[Available data start]

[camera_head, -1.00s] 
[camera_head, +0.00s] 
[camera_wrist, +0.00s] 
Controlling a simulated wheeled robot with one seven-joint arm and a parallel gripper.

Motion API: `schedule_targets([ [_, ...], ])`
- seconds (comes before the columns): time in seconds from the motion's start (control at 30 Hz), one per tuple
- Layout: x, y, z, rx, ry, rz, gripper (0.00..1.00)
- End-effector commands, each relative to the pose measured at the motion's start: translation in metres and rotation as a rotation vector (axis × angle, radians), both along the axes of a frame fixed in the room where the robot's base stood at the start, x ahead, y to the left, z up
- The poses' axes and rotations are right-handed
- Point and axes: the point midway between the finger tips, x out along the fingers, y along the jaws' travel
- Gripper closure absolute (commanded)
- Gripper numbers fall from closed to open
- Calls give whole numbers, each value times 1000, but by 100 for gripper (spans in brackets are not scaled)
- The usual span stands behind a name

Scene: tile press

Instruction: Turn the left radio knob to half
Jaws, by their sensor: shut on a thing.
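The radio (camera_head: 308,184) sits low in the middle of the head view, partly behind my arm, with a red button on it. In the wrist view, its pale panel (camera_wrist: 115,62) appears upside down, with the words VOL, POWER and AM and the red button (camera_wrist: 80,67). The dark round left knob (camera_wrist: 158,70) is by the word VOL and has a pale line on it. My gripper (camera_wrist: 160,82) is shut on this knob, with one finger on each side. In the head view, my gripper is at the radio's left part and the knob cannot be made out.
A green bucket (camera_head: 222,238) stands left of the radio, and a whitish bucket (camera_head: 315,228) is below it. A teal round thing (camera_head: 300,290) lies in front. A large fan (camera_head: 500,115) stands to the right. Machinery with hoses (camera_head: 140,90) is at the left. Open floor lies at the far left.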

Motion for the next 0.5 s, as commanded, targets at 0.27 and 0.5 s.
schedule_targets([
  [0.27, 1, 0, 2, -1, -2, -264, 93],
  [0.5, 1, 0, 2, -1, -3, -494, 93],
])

[Available data end]

> _What is required_
Beginning at the line that contains "Motion for the", retype each line of the listing up to and including the last one, exactly as it stands, and nothing else.

> _Answer to this problem_
Motion for the next 0.5 s, as commanded, targets at 0.27 and 0.5 s.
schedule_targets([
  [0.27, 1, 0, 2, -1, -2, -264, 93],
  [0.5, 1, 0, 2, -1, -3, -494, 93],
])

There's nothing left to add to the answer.